The Christmas Card kiss
If, like me, you grew up in the sort of affection-heavy environment where you saw adults embrace and kiss on the cheek, people kissing in paintings and on telly, or were kissed by your parents, then you will in all likelihood make like a faux-retro greetings card and kiss another kid, possibly while sitting on a step or standing on a beach.
The ‘why do people do this?’ kiss
Mine was with a girl called Catherine, yours may have been with a girl called Catherine too. You’ve seen enough daytime television and, you know, existed in the world long enough to understand that people kiss. Lots of people kiss. A lot of the time and for different reasons. So, you think, what does it feel like? Is it the same as being kissed goodnight? So you grab a girl called Catherine and have a go. It’s basically fine.
The Spin the Bottle kiss
One of you has braces, another just made the enormous tactical error of eating some cheese and onion crisps, one guy is pretending to have snogged 14 girls last summer on holiday in Spain (he didn’t), one girl is not-so-subtley practicing on her own hand in the kitchen. And someone has pulled out a bottle and suggested a quick round of everybody’s favourite way to exchange saliva. This was how I got my first snog. He had a mouth like a piece of Toblerone.

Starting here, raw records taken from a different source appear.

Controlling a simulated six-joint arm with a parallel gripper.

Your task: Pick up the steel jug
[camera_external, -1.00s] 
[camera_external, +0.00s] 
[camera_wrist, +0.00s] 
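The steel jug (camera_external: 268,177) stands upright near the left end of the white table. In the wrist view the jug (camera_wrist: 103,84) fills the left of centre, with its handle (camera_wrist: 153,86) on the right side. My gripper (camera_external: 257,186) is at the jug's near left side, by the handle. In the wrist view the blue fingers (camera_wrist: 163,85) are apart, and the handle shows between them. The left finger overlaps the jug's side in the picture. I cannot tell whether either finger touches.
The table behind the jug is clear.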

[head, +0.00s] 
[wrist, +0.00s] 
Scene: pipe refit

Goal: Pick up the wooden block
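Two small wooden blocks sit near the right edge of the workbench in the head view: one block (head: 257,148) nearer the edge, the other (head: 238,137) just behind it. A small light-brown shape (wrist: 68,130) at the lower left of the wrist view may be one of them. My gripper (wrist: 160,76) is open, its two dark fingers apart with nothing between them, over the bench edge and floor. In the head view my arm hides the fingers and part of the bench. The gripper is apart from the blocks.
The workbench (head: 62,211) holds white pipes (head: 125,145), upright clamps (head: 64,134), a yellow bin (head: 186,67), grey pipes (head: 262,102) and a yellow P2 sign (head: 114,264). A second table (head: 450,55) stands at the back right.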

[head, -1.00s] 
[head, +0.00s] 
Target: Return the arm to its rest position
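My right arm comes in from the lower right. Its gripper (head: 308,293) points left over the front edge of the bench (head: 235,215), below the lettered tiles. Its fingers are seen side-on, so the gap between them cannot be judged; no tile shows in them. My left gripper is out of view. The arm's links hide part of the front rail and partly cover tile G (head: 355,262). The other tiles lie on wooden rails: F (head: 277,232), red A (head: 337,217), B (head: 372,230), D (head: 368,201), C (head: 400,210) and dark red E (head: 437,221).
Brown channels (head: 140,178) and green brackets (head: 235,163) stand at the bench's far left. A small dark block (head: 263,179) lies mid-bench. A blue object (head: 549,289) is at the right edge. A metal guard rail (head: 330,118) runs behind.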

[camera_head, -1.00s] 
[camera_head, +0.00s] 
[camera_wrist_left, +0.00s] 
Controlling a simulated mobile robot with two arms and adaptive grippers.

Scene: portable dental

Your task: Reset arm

It was awful.
The same sex kiss
It’s either the start of something significant or a minor diversion, like taking an unmarked turning off a motorway. Either way, it’s a rite of passage kiss.
The kiss off
Ach, this is a bad one. It’s basically the kiss that says, ‘That was nice but there’s no way you’re ever hearing from me again. And I don’t even have the decency to tell you to your face.’ It’s a kiss often delivered at a bus stop or in a hallway. It’s a kiss we’d all rather forget but should, nonetheless learn from.
The melting legs kiss
You’ve had a fair few kisses before, but it’s never felt like this. Sweet weeping mother of love, this is incredible. You could do this all night. I mean, you might. Or you might move on to something more horizontal. But wow. This. Kiss. Is. Incredible. I don’t think I can feel my feet. I’m not sure if I even have eyes any more.
The accidental boss kiss
While we are, strictly speaking, European (for now, anyway), we’ve never quite nailed the formal kiss have we? One of you goes for a handshake, the other ends up kissing a lapel, there may be a touch of earlobe involved. All-in-all, it’s a car crash. And you only have your mouth and centuries of codified social awkwardness to blame.
The soft grandmother kiss
Her skin is like a peach and you love her with not just your heart, but in your bones too. Kissing her cheek is like getting tucked under a feather duvet. Kissing her cheek is like holding a freshly-boiled egg. Kissing her cheek is like hearing a song you used to hear in your cot at night. You have no idea how much you’ll miss kissing her cheek when she’s gone.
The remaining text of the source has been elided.